Start with the line that contains "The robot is" and end with the line that contains "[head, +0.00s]"; retype those lines and the ones between them exactly, without any pictures.

━━━

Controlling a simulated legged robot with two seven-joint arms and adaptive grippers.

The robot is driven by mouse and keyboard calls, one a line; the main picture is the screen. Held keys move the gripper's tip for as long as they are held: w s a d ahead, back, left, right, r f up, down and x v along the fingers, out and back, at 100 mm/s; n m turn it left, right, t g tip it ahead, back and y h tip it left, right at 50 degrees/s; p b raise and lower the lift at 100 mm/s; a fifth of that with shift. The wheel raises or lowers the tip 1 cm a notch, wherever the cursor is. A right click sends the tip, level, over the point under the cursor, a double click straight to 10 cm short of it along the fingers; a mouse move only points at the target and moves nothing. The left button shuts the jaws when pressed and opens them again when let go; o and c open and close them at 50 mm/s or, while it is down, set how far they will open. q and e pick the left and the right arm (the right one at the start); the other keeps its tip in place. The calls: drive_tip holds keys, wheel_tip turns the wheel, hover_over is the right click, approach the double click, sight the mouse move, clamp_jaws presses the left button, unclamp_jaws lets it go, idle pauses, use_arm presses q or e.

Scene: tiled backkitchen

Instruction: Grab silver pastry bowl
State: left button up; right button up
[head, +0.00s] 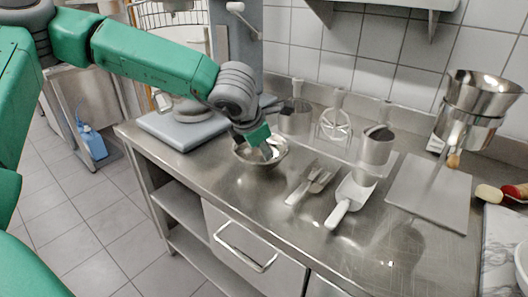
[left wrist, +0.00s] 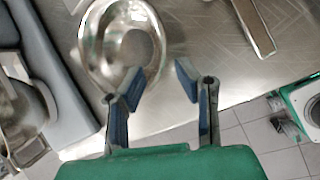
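A shiny silver bowl (head: 278,157) stands on the steel counter in the head view, partly hidden behind my left gripper. It also shows at the upper left of the left wrist view (left wrist: 112,38), its inside facing the camera. My left gripper (head: 264,151) is right over the bowl in the head view. In the left wrist view the left gripper (left wrist: 158,82) is open with nothing between its fingers. Its left finger overlaps the bowl's near rim; the right finger lies over bare counter beside the bowl. I cannot tell if a finger touches the rim.
A grey scale (head: 180,132) stands left of the bowl. A white-handled scoop (head: 346,203) and metal tools (head: 310,184) lie to the right. Metal containers (head: 376,147) stand behind, near the tiled wall. The counter's front edge (head: 200,190) is close to the bowl.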

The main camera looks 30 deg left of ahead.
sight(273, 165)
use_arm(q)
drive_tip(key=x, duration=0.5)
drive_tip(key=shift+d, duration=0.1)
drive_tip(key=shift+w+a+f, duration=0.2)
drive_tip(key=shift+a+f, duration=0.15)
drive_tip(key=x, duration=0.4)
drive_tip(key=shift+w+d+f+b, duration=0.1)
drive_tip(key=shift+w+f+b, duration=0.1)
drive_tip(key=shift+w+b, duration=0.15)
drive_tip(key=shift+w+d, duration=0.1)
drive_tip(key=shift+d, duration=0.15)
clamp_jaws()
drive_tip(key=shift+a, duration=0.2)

━━━

▸ **TASK RESPONSE**:
The robot is driven by mouse and keyboard calls, one a line; the main picture is the screen. Held keys move the gripper's tip for as long as they are held: w s a d ahead, back, left, right, r f up, down and x v along the fingers, out and back, at 100 mm/s; n m turn it left, right, t g tip it ahead, back and y h tip it left, right at 50 degrees/s; p b raise and lower the lift at 100 mm/s; a fifth of that with shift. The wheel raises or lowers the tip 1 cm a notch, wherever the cursor is. A right click sends the tip, level, over the point under the cursor, a double click straight to 10 cm short of it along the fingers; a mouse move only points at the target and moves nothing. The left button shuts the jaws when pressed and opens them again when let go; o and c open and close them at 50 mm/s or, while it is down, set how far they will open. q and e pick the left and the right arm (the right one at the start); the other keeps its tip in place. The calls: drive_tip holds keys, wheel_tip turns the wheel, hover_over is the right click, approach the double click, sight the mouse move, clamp_jaws presses the left button, unclamp_jaws lets it go, idle pauses, use_arm presses q or e.

Scene: tiled backkitchen

Instruction: Grab silver pastry bowl
State: left button up; right button up
[head, +0.00s] 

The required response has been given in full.